La loi d’airain de la rentabilité

Le regard générique que l’information en continu porte sur ces situations s’est mué en intérêt pour les individus et en interro­gations sur les raisons de chacun. Les cadres expliquent aux ouvriers et aux employés la dureté de la concurrence internationale, la loi d’airain de la renta­bilité, dans le langage qu’on emploie aujourd’hui, fait de fatalismeet de mathématiques. Les ouvriers tentent de faire entendre que leur enjeu n’est pas le cours en Bourse mais leur avenir, réduit à ses composantes les plus élémentaires : où ils vont habiter, de quoi ils vont se nourrir, comment ils élèveront leurs enfants.

Ce que montre Stéphane Brizé au long de cette introduction ­magistrale n’a rien d’un débat. Ce sont des troupes qui ma­nœuvrent pour se mettre en ­position. Entre les deux, il y a un no man’s land vide de mots et de sens communs.

S’il est une chose que démontre ce film, c’est que nous ne vivons pas dans un monde idéal

En guerre ne sera pas de ces films imprégnés de l’exaltation du combat. Régulièrement les logos des chaînes d’information reviendront pour scander les escarmouches du conflit : la montée à Paris, les coups d’éclat, bientôt présentés comme des actes de vandalisme, fissures et éclatement du front syndical. Sans jamais briser le rythme inexorable du film, Brizé déploie ces situations, met en évidence les blessures qu’elles provoquent, les cicatrices qu’elles laissent, y compris chez l’adversaire.

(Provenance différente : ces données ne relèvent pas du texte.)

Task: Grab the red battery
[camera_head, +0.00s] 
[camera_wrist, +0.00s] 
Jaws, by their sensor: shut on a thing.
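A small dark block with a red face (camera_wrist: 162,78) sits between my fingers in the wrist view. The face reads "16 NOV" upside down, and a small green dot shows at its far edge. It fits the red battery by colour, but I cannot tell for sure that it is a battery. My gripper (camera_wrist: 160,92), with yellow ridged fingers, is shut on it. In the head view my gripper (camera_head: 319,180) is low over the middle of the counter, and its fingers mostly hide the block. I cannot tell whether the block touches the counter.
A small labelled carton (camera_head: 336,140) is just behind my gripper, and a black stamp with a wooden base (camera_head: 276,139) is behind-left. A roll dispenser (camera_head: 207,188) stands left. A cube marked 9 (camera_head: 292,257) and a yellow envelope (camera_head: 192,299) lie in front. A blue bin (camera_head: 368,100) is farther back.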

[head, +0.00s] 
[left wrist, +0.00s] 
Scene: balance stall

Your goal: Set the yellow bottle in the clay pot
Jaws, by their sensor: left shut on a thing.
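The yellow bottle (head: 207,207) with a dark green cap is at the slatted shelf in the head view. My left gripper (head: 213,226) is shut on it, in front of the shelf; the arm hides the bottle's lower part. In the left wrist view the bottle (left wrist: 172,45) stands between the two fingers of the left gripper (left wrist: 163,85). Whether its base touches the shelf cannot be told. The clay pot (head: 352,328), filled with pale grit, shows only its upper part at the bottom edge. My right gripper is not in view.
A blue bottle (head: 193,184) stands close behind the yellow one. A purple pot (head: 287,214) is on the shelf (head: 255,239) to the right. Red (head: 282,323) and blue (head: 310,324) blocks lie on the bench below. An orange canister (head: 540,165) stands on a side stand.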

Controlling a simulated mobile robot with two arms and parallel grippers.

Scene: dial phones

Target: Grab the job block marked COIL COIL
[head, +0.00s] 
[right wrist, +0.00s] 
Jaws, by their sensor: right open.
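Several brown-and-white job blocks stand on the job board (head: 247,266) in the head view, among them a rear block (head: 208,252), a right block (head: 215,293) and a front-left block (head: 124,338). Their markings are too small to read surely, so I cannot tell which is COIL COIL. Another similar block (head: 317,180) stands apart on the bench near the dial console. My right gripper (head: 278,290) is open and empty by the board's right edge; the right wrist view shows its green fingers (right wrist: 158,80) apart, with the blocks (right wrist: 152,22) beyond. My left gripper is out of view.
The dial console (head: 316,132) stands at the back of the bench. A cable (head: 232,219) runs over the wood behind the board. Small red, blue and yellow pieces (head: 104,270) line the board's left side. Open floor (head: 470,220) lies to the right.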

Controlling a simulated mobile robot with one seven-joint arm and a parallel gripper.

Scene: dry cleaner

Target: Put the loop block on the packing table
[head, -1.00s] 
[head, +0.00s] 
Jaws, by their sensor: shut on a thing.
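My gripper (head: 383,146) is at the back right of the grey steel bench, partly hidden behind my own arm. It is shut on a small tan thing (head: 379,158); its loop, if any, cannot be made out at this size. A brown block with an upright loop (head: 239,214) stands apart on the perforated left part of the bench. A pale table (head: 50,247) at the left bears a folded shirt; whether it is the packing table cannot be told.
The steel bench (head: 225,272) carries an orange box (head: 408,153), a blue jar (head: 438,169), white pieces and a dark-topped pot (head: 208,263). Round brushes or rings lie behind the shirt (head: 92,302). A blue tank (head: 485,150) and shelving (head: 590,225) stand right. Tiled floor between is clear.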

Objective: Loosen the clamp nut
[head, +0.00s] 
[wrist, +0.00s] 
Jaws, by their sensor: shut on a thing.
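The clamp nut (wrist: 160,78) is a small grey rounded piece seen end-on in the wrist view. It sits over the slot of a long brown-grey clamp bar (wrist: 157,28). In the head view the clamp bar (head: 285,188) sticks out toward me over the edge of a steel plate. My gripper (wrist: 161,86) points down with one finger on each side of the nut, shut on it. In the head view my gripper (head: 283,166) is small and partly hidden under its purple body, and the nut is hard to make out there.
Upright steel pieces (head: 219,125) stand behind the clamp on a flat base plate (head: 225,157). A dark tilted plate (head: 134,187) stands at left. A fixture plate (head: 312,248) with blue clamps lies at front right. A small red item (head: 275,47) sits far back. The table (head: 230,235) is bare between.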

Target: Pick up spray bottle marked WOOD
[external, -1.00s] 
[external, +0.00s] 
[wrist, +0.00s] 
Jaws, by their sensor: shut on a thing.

Le seul privilège dont bénéficie Lindon est de pouvoir sortir de temps à autre Amédéo de l’espace confiné qu’a créé le conflit social. Divorcé, bientôt grand-père, on devine que l’engagement syndical est (aussi ? accessoirement ? surtout ?) un moyen d’échapper à la solitude. Les autres acteurs doivent se débrouiller avec ce qu’ils ont, ils le font tous avec une justesse remarquable. Un mot, aussi cryptique que possible sur la ­conclusion d’En guerre. Elle est déconcertante – c’est un euphémisme. Elle mériterait d’être débattue. Dans un monde idéal, les spectateurs se retrouveraient après la sortie pour en parler. Mais s’il est une chose que démontre ce film, c’est que nous ne vivons pas dans un monde idéal.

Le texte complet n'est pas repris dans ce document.